§ **Work to do**: Begin at the line that contains "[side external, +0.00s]" and reproduce it along with every line after it to the end of the listing; skip any pictures.

* START *

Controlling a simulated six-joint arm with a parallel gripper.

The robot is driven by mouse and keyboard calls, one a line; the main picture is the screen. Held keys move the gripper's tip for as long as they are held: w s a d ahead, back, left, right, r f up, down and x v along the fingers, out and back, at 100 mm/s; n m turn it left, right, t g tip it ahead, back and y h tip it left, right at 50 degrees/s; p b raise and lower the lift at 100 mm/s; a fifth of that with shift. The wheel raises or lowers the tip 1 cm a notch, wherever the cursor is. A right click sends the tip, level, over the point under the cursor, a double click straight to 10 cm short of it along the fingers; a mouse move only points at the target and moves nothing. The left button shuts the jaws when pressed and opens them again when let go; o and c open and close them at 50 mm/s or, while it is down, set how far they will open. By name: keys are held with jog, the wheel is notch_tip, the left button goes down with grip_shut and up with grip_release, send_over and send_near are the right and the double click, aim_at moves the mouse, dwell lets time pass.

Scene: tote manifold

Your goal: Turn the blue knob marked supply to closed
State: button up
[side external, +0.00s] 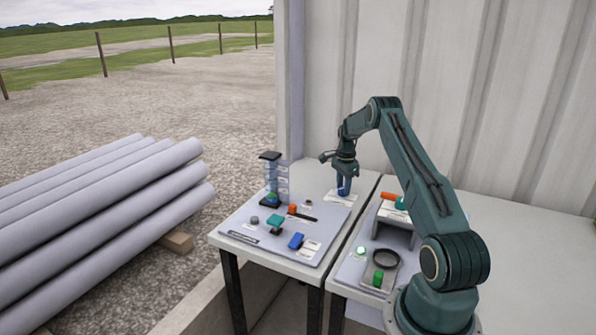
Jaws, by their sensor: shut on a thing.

* END *

§ **Solution for this exercise**:
[side external, +0.00s] 
Jaws, by their sensor: shut on a thing.

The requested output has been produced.